On the Cash App side, the company’s Moneybot tool detects patterns such as forgotten subscriptions and spending drift, helping customers identify them and take action. On Square’s side, the company’s Managerbot helps sellers find and fix staffing inefficiencies, vendor pricing issues, and other costly mistakes.
Recently rolled out across the Cash App universe, Moneybot was used by over 1 million Cash App customers in the first week alone. And the company found that customers who follow one of the actions Moneybot suggests are five times more likely to return to the product. Managerbot has shown similarly impressive engagement results.
Why is it important for investors?
This is the point. Proactive AI drives meaningful engagement on Block’s platform and is a huge catalyst for customer retention. And these tools will become even more powerful as the company’s AI models learn from customers’ financial data.

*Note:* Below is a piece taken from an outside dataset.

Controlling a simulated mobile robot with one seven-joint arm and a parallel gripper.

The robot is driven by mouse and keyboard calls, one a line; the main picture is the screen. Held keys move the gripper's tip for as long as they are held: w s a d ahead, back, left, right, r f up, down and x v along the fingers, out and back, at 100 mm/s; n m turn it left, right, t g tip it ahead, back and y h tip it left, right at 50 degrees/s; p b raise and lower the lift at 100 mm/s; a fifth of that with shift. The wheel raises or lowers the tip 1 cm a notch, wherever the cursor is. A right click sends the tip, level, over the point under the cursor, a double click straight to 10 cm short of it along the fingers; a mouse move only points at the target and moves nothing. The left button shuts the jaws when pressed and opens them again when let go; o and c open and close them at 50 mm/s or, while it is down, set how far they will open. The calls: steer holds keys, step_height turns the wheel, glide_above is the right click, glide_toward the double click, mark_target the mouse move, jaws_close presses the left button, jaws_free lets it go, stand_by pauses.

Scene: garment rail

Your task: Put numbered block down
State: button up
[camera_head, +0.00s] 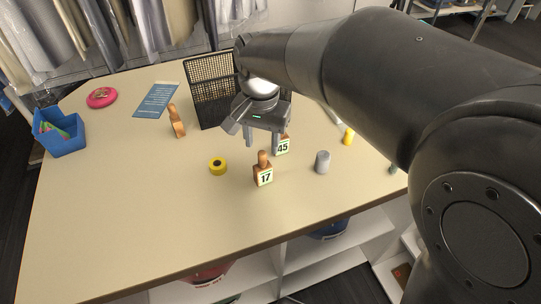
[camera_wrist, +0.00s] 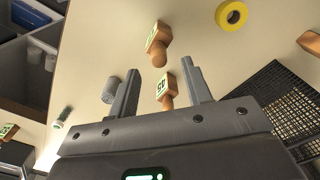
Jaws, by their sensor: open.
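A wooden block numbered 45 (camera_head: 283,146) with a knob handle appears to stand upright on the table. It also shows in the wrist view (camera_wrist: 165,88), between my finger lines with a gap on both sides. My gripper (camera_head: 262,141) is open and points down over the table at this block; its right finger partly covers the block in the head view. A second wooden block, numbered 17 (camera_head: 263,175), stands nearer the front edge, apart from my gripper. It also shows in the wrist view (camera_wrist: 156,40).
Yellow tape (camera_head: 218,166) and a grey cylinder (camera_head: 322,162) stand near the blocks. A black mesh organizer (camera_head: 203,100) is behind my gripper. Another wooden block (camera_head: 176,122), a blue leaflet (camera_head: 155,101) and a blue bin (camera_head: 61,136) are left. The table's front left is clear.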

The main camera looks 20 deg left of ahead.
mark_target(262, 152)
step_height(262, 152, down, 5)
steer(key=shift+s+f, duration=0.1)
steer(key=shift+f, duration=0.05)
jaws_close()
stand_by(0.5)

Dorsey summed it up well on the earnings call, saying, “We believe we’re evolving into an intelligence company…We’re taking a deep dive into understanding our sellers and Cash App customers to give them exactly what they need at the right time.”
Finally, keep in mind that many of Block’s AI strategies are still in their infancy. For example, Moneybot and Managerbot have both just been deployed to users and have not yet been integrated into your business. And it will take several quarters for the internal efficiency benefits to fully show up in the numbers.